Monday is the 19th annual Rock and Roll Hall of Fame Induction ceremonies. This year’s class is interesting and worthy if not quite first-tier material. I wrote about the event and the artists being inducted for MSNBC.com:
- The Grammys honor what’s happening now in music, but the Rock and Roll Hall of Fame takes the long view and celebrates the significance and influence of artists over the course of their careers: a Grammy is exciting, but induction into the rock hall is the profound achievement of a lifetime.
There will be both excitement and profundity in the air on Monday, March 15, when the 19th annual Rock and Roll Hall of Fame induction ceremony is held at the fabled Waldorf Astoria in New York City. This year’s inductees are Jackson Browne, the Dells, the late George Harrison, Prince, Bob Seger, Traffic and ZZ Top. Jann Wenner, co-founder and publisher of Rolling Stone magazine, will receive a non-performer lifetime achievement award.
Reflecting and amplifying the star power of the inductees will be Bruce Springsteen, Dave Matthews, Tom Petty, OutKast and Alicia Keys among the presenters and inductors. VH1 will tape the event, which will include live performances, for broadcast March 21.
The year’s inductees are a varied and worthy group, although arguably none but Prince belongs in rock’s core pantheon….
please click over for profiles
- Banner Year for the Rock Hall
As satisfying as is the gathering and induction of another noteworthy class into the hall, 2004 also looks to be the best year in some time for the organization and its physical home, the stunning Rock and Roll Hall of Fame and Museum on Cleveland’s lakefront. Although some feel a grand commemorative edifice is in direct violation of rock ‘n’ roll’s living spirit – that any “Rock Hall” would be a mausoleum, a place where dead things go to pretend that the race with time hasn’t been lost – the place sure feels alive with rock ‘n’ roll spirit to me.
Designed by acclaimed architect I.M. Pei, the museum is a glass-dominated 150,000-square-foot structure, punctuated by a 162-foot tower, and stuffed with accessories to magic. While paid attendance decreased about 6 percent last year, this is seen as a victory in the midst of a tough economy and a downturn in tourism. Better still, through Feb. 15, year-to-date total attendance for 2004 was up 1.8 percent over last year, and the organization is ahead of schedule in paying off long-term debt.

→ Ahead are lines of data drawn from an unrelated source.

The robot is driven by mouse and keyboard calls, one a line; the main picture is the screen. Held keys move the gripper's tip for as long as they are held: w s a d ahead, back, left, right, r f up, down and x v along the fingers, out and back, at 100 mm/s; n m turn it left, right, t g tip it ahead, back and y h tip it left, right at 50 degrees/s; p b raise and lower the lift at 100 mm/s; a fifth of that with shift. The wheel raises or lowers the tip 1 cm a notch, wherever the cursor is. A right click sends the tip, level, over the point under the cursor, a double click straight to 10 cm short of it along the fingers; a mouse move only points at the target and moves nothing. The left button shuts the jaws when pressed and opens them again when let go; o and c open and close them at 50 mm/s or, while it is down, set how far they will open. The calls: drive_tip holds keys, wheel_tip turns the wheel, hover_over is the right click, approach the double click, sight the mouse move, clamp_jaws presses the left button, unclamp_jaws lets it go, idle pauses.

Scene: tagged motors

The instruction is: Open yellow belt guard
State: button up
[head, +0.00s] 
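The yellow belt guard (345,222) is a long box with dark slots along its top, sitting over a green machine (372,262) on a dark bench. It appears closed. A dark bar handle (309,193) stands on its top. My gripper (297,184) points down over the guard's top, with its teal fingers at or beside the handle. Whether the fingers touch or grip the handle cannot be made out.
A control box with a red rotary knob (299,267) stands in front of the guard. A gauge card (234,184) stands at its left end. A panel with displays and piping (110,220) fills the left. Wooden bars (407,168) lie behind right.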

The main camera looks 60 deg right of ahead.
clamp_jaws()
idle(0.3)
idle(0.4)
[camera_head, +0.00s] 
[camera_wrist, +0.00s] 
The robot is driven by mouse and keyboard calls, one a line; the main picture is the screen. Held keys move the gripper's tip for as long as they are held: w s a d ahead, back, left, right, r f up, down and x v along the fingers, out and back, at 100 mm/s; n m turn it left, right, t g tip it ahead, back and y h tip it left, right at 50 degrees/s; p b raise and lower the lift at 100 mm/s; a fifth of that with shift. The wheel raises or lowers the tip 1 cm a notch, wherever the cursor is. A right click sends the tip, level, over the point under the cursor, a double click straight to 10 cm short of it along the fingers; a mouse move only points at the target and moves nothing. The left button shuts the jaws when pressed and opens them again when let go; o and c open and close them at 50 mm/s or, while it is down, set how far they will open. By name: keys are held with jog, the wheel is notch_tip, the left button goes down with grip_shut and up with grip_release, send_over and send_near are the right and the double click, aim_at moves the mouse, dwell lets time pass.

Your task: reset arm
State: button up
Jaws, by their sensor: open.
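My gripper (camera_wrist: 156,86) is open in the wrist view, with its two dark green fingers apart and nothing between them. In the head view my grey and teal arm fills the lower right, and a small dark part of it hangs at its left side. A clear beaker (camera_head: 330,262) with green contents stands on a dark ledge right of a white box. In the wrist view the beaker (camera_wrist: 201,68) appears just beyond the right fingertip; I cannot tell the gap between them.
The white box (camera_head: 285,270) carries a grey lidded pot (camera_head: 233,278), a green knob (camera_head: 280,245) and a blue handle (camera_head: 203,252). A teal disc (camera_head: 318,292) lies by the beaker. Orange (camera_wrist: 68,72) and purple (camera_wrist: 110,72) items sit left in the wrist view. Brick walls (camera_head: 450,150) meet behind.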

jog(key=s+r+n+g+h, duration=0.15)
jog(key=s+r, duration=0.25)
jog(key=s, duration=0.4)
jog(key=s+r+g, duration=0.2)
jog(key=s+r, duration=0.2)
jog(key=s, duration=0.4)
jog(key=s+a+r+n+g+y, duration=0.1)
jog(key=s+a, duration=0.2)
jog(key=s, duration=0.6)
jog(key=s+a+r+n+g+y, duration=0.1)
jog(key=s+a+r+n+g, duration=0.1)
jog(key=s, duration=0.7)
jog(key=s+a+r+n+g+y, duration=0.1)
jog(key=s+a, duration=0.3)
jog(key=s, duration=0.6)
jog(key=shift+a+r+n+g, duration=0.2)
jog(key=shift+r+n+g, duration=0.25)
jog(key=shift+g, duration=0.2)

Now just a year-and-a-half away from its 10th anniversary, the Rock Hall recently announced exciting plans, including collaborating with Cleveland’s Case Western Reserve University to house the hall’s library and archives on the university campus, solving a dire space shortage at the hall itself. A new television series will pair veteran musicians with up-and-coming artists for performances starting in May on the hall’s main stage, with four episodes set to air nationally; and the hall is scouting permanent, revenue-generating satellite locations for its traveling exhibitions in Phoenix and Memphis, Tenn….
Unless you are attending the event in New York at the Waldorf, the only way to see the show live is to go to the Rock Hall in Cleveland Monday to watch the closed-circuit presentation:
- Uncut, Uncensored, Unbelievable…Unavailable Anywhere Else
Join us in celebration of the lives and music of the 2004 Rock and Roll Hall of Fame inductees with a LIVE closed-circuit broadcast of the ceremony at the Museum. Attendees will be able to view the entire 2004 Induction Ceremony live from New York on large screens throughout the Museum.
Monday, March 15
Show starts at 8:00pm
Museum exhibits will be open to tour.
Tickets are $10.
I’m not sure it’s all that, but Prince will be well worth seeing and Traffic is reuniting, although their great woodwind man Chris Wood died back in 1984.